Texte intégral
Q - J. Chirac n'en voulait pas, N. Sarkozy renonce. Du coup, le voilà reçu par la grande porte à l'Élysée. Pouvez-vous expliquer cela ?
– « Il n'y a rien d'anormal à ce que le Président de la République reçoive l'actuel secrétaire général du RPR ».
Q - Jusque-là, il le recevait par la porte de derrière. Maintenant qu'il n'est plus candidat : grande porte !
– « Oui, cela a un caractère officiel, peut-être. »
Q - Séguin, maintenant Sarkozy. Le Président de la République n'aimerait-il pas les têtes qui dépassent ?
– « N. Sarkozy avait un petit handicap, malgré toutes ses qualités : c'est qu'il avait pris l'engagement de ne pas se représenter. »
Q - Mais il était candidat tout de même.
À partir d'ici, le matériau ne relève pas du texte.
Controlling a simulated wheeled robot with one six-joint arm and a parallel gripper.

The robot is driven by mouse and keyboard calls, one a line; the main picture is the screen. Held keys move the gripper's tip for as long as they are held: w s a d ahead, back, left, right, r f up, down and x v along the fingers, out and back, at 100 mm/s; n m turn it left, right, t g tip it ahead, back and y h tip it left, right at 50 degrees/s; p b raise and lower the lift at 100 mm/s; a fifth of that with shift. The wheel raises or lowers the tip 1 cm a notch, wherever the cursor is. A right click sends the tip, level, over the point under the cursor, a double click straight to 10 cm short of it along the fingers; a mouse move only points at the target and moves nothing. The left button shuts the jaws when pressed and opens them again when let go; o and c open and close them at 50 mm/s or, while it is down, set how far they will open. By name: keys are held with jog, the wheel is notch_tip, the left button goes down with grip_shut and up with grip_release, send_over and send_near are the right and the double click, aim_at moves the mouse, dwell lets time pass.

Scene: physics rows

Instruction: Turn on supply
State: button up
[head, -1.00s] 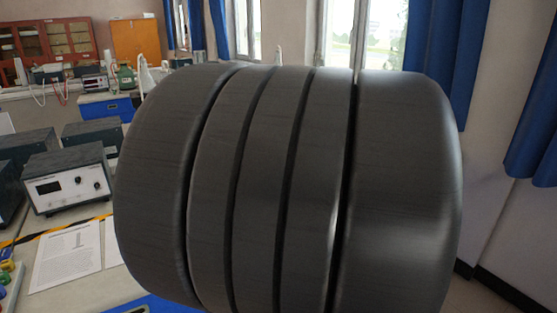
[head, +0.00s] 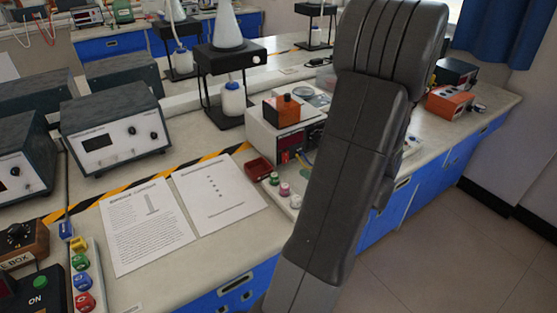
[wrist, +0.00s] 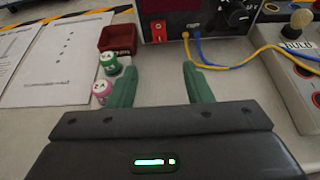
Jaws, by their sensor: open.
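The supply (head: 262,140) is a pale box on the bench with a dark front, left of my arm in the head view. Its red switch (head: 285,156) shows low on the front. In the wrist view the supply (wrist: 176,24) is at the top, cut off by the frame, with the red switch (wrist: 158,32) left of yellow and blue leads and a black knob (wrist: 236,14) at right. My gripper (wrist: 158,84) is open and empty, its two green fingers apart and pointing toward the supply front, short of the switch in the picture. The gripper is hidden in the head view.
A small red tray (wrist: 118,39) and green and pink knobbed pieces (wrist: 109,62) lie near the left finger. A board with a bulb (wrist: 290,42) stands at right. Paper sheets (head: 218,192) lie left of the supply.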

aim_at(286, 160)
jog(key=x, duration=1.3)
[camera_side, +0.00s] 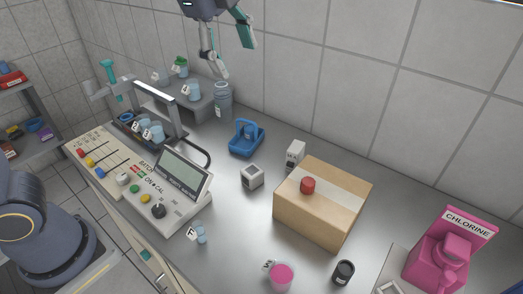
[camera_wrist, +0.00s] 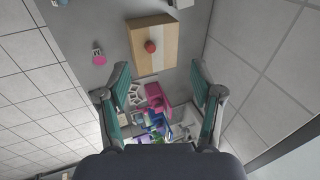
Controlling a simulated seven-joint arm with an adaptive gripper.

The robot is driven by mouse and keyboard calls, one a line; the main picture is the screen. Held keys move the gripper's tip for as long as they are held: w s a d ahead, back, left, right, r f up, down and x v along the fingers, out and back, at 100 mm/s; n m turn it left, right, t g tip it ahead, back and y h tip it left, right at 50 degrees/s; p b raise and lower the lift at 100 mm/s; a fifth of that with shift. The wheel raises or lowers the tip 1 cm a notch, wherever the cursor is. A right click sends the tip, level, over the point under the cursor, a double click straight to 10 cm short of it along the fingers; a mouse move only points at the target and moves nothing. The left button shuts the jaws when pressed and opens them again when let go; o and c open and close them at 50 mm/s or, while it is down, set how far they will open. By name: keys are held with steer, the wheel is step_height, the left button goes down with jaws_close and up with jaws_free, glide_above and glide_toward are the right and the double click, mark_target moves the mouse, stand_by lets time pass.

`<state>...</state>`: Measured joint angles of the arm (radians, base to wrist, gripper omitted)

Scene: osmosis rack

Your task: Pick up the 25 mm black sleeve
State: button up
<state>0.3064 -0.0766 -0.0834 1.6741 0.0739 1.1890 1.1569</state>
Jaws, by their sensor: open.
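A short black cylinder (camera_side: 343,272), which looks like the black sleeve, stands upright on the grey bench near the front, right of a pink-topped cup (camera_side: 281,277). I cannot pick the sleeve out clearly in the wrist view. My gripper (camera_side: 230,52) is high at the top of the side view, near the tiled wall, far from the sleeve. Its fingers are spread and hold nothing. In the wrist view my gripper (camera_wrist: 160,72) also shows its two teal-padded fingers wide apart.
A cardboard box (camera_side: 330,205) with a red cap (camera_side: 307,185) on it stands behind the sleeve. A pink chlorine holder (camera_side: 440,262) is at the right. A blue caddy (camera_side: 246,138), a white cube (camera_side: 252,176) and a control console (camera_side: 140,180) stand further left.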

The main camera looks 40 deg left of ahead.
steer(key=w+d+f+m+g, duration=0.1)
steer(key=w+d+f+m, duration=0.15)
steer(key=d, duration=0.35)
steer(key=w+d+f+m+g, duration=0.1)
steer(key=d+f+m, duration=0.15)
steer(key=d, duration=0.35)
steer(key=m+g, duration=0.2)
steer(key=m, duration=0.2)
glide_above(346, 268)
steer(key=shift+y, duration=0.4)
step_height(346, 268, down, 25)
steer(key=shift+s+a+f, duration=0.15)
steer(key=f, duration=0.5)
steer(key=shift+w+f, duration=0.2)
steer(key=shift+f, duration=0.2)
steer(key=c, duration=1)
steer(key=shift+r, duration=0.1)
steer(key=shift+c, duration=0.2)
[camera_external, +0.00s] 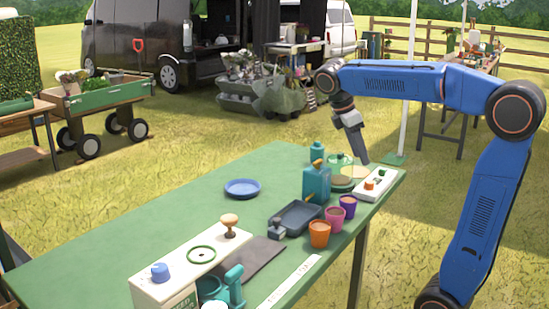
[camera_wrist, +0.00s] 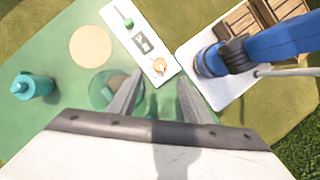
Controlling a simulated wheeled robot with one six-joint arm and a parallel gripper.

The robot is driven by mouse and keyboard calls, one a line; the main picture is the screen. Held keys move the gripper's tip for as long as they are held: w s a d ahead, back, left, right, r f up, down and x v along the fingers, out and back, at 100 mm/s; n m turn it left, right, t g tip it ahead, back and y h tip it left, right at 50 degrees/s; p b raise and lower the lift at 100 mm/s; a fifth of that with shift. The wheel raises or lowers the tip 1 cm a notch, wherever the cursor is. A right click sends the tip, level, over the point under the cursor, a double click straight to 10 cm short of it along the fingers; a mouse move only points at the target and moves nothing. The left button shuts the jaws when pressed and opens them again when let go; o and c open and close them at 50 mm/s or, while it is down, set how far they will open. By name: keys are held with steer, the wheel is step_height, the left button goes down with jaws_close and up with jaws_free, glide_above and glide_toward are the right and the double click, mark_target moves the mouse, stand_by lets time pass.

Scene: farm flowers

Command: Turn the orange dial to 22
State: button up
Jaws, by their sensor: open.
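The orange dial (camera_wrist: 160,66) sits at the near end of a white control panel (camera_wrist: 118,36) in the wrist view; its scale and pointer are too small to read. In the external view the orange dial (camera_external: 370,184) is on the white panel (camera_external: 365,194) at the table's far right corner. My gripper (camera_wrist: 158,78) is open and empty, its two fingers apart in front of the dial in the wrist view. In the external view my gripper (camera_external: 364,161) points down, above and a little left of the panel. It appears apart from the dial.
A green knob (camera_wrist: 127,22) is at the panel's other end. A teal bottle (camera_wrist: 33,86) and a round tan disc (camera_wrist: 91,46) are near the panel. The table's left part is mostly clear.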

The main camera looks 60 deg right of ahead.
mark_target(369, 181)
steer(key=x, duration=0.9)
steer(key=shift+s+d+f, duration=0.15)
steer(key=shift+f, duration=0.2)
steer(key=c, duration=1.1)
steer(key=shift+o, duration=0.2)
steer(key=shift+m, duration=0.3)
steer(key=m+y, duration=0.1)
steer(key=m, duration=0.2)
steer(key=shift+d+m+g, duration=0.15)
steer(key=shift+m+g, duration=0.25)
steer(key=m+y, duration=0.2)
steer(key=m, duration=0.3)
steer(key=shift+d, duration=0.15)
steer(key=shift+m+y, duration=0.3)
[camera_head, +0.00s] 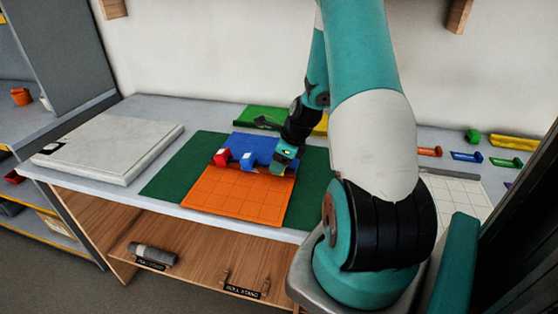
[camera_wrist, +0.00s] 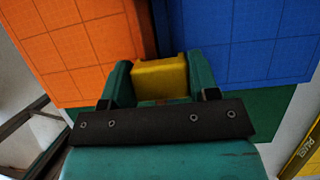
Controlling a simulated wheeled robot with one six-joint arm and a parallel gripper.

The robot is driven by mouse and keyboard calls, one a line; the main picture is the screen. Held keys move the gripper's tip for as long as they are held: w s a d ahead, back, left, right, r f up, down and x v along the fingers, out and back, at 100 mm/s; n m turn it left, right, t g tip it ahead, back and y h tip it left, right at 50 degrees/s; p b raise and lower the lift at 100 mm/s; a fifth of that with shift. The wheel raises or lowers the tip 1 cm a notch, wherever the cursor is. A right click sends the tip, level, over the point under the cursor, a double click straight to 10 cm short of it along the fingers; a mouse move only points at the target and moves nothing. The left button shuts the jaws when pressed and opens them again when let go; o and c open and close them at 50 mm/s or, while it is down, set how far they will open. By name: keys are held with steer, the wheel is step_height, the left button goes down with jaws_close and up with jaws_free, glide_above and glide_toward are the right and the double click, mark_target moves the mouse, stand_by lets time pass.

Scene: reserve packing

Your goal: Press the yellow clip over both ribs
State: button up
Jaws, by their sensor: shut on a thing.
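My gripper (camera_wrist: 159,78) is shut on the yellow clip (camera_wrist: 160,80), which sits between its two teal fingers in the wrist view. The clip is at the seam between the orange panel (camera_wrist: 75,40) and the blue panel (camera_wrist: 245,38). In the head view my gripper (camera_head: 285,162) is low at the right end of that seam, and it largely hides the clip. The orange panel (camera_head: 240,195) lies in front of the blue panel (camera_head: 262,140). The ribs under the clip are hidden; I cannot tell whether it touches them.
A red clip (camera_head: 221,157) and a blue clip (camera_head: 250,161) sit along the seam, left of my gripper. A green mat (camera_head: 165,182) lies beneath the panels. A pale slab (camera_head: 110,145) lies at left. Small coloured parts, including a green block (camera_head: 472,136), lie at right.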

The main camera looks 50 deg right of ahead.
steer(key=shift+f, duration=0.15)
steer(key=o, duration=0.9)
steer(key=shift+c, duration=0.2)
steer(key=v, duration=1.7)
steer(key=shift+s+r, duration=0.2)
D'ailleurs vous-même l'appuyiez.
– « Naturellement, parce que les conditions dans lesquelles il avait pris cet engagement n'étaient pas significatives. Mais enfin en politique, il vaut mieux respecter ses engagements. Donc, c'était plutôt un handicap. »
Q - Le Président n'en voulait pas, sûrement ?
– « Sans doute. »
Q - Dites les choses telles qu'elles sont.
– « Pour ma part, je soutenais N. Sarkozy. Le Président ne m'a pas fait ses confidences. Et j'espère que l'Elysée ne se mêlera pas dans l'avenir des affaires internes du RPR. »
Q - N'est-ce pas trop d'angélisme ?
– « Non. Ça n'est pas l'intérêt de l'Élysée, ça n'est pas l'intérêt du RPR et ça n'est pas l'intérêt de l'opposition. Il pouvait avoir d'autres projets pour N. Sarkozy, il pouvait craindre qu'il ne s'abîme aussi dans ce combat. Il pouvait avoir d'autres projets, d'autres hommes peut-être, ayant une stratégie qu'on ignorerait. Une chose est certaine : cette élection est très ouverte parce que pour la première fois, tous les adhérents du RPR vont voter. »
Q - Le Président de la République s'en est mêlé et il a dit non à N. Sarkozy tout de même.
– « Il semble bien. »
Q - De fait, le Président de la République choisit son candidat pour la tête du RPR.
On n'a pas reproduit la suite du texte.